**TASK OBJECTIVE:** Your task is to copy every record exactly.

**DATA SHOWN:**

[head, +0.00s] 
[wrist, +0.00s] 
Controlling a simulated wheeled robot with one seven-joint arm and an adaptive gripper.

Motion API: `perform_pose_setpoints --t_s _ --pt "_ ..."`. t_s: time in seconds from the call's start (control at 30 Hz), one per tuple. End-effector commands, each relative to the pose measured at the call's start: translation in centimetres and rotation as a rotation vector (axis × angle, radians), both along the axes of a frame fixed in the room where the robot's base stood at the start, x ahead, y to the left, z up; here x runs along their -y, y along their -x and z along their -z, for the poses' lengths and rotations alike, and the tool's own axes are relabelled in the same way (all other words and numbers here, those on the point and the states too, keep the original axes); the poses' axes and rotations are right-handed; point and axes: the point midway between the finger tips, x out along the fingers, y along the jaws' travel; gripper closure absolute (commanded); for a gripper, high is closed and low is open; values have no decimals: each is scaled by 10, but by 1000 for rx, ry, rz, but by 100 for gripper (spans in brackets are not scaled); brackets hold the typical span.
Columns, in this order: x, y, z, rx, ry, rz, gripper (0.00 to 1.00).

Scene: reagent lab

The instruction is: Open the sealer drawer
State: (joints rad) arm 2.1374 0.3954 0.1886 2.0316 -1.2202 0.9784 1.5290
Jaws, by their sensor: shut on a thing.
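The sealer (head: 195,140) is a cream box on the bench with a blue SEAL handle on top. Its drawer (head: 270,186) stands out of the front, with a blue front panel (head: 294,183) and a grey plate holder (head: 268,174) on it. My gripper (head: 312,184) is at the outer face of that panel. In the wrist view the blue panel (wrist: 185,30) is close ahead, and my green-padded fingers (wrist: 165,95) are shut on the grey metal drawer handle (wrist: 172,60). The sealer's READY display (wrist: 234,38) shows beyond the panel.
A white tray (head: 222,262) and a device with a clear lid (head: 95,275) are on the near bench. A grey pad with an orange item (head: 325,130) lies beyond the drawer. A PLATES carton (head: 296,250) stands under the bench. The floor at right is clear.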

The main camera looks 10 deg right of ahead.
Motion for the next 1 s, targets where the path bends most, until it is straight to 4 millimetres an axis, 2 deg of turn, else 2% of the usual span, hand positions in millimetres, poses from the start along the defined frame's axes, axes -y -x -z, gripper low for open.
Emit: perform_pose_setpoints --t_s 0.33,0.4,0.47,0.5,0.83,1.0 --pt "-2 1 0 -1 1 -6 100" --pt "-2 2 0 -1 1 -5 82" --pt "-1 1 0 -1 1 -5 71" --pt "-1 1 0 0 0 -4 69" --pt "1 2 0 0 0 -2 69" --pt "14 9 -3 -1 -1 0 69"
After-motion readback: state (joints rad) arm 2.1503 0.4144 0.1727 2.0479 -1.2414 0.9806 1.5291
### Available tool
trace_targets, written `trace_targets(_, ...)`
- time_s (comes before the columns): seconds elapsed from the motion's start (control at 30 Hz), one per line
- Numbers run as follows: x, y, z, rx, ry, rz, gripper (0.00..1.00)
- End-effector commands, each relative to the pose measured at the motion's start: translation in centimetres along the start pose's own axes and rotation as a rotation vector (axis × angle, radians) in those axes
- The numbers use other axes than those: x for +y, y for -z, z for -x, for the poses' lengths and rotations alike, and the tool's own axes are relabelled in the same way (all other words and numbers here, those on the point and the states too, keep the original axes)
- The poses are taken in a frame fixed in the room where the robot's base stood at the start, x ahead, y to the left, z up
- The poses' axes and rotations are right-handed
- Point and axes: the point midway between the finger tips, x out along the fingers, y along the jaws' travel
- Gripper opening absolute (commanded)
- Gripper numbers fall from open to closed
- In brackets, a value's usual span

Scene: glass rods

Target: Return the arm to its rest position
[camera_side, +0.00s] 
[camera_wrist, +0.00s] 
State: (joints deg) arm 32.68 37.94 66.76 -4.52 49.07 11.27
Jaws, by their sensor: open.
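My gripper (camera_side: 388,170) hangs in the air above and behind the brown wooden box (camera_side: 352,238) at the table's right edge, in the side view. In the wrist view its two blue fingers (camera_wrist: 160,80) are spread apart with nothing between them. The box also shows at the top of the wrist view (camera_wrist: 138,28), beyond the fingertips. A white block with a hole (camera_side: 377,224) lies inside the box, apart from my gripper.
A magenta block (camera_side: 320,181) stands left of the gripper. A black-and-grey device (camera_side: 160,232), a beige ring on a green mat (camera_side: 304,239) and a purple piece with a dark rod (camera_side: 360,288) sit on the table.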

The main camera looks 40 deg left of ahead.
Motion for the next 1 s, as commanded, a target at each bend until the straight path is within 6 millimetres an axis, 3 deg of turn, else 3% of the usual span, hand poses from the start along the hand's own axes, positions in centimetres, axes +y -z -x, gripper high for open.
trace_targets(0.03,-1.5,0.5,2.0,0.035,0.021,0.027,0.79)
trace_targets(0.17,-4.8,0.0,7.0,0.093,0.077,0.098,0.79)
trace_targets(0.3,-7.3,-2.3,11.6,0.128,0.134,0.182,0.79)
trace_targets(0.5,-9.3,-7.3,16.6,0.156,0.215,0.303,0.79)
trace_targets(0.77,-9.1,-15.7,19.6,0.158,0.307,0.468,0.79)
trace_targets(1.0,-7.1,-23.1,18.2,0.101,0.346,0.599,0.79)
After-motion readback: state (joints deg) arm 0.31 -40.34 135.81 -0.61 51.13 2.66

**EXERCISE SOLUTION:**
[head, +0.00s] 
[wrist, +0.00s] 
Controlling a simulated wheeled robot with one seven-joint arm and an adaptive gripper.

Motion API: `perform_pose_setpoints --t_s _ --pt "_ ..."`. t_s: time in seconds from the call's start (control at 30 Hz), one per tuple. End-effector commands, each relative to the pose measured at the call's start: translation in centimetres and rotation as a rotation vector (axis × angle, radians), both along the axes of a frame fixed in the room where the robot's base stood at the start, x ahead, y to the left, z up; here x runs along their -y, y along their -x and z along their -z, for the poses' lengths and rotations alike, and the tool's own axes are relabelled in the same way (all other words and numbers here, those on the point and the states too, keep the original axes); the poses' axes and rotations are right-handed; point and axes: the point midway between the finger tips, x out along the fingers, y along the jaws' travel; gripper closure absolute (commanded); for a gripper, high is closed and low is open; values have no decimals: each is scaled by 10, but by 1000 for rx, ry, rz, but by 100 for gripper (spans in brackets are not scaled); brackets hold the typical span.
Columns, in this order: x, y, z, rx, ry, rz, gripper (0.00 to 1.00).

Scene: reagent lab

The instruction is: Open the sealer drawer
State: (joints rad) arm 2.1374 0.3954 0.1886 2.0316 -1.2202 0.9784 1.5290
Jaws, by their sensor: shut on a thing.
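The sealer (head: 195,140) is a cream box on the bench with a blue SEAL handle on top. Its drawer (head: 270,186) stands out of the front, with a blue front panel (head: 294,183) and a grey plate holder (head: 268,174) on it. My gripper (head: 312,184) is at the outer face of that panel. In the wrist view the blue panel (wrist: 185,30) is close ahead, and my green-padded fingers (wrist: 165,95) are shut on the grey metal drawer handle (wrist: 172,60). The sealer's READY display (wrist: 234,38) shows beyond the panel.
A white tray (head: 222,262) and a device with a clear lid (head: 95,275) are on the near bench. A grey pad with an orange item (head: 325,130) lies beyond the drawer. A PLATES carton (head: 296,250) stands under the bench. The floor at right is clear.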

The main camera looks 10 deg right of ahead.
Motion for the next 1 s, targets where the path bends most, until it is straight to 4 millimetres an axis, 2 deg of turn, else 2% of the usual span, hand positions in millimetres, poses from the start along the defined frame's axes, axes -y -x -z, gripper low for open.
Emit: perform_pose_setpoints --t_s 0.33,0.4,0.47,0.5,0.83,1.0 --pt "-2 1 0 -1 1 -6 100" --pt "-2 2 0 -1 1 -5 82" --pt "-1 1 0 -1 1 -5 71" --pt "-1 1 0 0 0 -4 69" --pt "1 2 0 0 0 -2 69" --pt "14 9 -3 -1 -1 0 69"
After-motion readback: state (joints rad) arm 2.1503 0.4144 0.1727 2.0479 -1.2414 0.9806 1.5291
### Available tool
trace_targets, written `trace_targets(_, ...)`
- time_s (comes before the columns): seconds elapsed from the motion's start (control at 30 Hz), one per line
- Numbers run as follows: x, y, z, rx, ry, rz, gripper (0.00..1.00)
- End-effector commands, each relative to the pose measured at the motion's start: translation in centimetres along the start pose's own axes and rotation as a rotation vector (axis × angle, radians) in those axes
- The numbers use other axes than those: x for +y, y for -z, z for -x, for the poses' lengths and rotations alike, and the tool's own axes are relabelled in the same way (all other words and numbers here, those on the point and the states too, keep the original axes)
- The poses are taken in a frame fixed in the room where the robot's base stood at the start, x ahead, y to the left, z up
- The poses' axes and rotations are right-handed
- Point and axes: the point midway between the finger tips, x out along the fingers, y along the jaws' travel
- Gripper opening absolute (commanded)
- Gripper numbers fall from open to closed
- In brackets, a value's usual span

Scene: glass rods

Target: Return the arm to its rest position
[camera_side, +0.00s] 
[camera_wrist, +0.00s] 
State: (joints deg) arm 32.68 37.94 66.76 -4.52 49.07 11.27
Jaws, by their sensor: open.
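My gripper (camera_side: 388,170) hangs in the air above and behind the brown wooden box (camera_side: 352,238) at the table's right edge, in the side view. In the wrist view its two blue fingers (camera_wrist: 160,80) are spread apart with nothing between them. The box also shows at the top of the wrist view (camera_wrist: 138,28), beyond the fingertips. A white block with a hole (camera_side: 377,224) lies inside the box, apart from my gripper.
A magenta block (camera_side: 320,181) stands left of the gripper. A black-and-grey device (camera_side: 160,232), a beige ring on a green mat (camera_side: 304,239) and a purple piece with a dark rod (camera_side: 360,288) sit on the table.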

The main camera looks 40 deg left of ahead.
Motion for the next 1 s, as commanded, a target at each bend until the straight path is within 6 millimetres an axis, 3 deg of turn, else 3% of the usual span, hand poses from the start along the hand's own axes, positions in centimetres, axes +y -z -x, gripper high for open.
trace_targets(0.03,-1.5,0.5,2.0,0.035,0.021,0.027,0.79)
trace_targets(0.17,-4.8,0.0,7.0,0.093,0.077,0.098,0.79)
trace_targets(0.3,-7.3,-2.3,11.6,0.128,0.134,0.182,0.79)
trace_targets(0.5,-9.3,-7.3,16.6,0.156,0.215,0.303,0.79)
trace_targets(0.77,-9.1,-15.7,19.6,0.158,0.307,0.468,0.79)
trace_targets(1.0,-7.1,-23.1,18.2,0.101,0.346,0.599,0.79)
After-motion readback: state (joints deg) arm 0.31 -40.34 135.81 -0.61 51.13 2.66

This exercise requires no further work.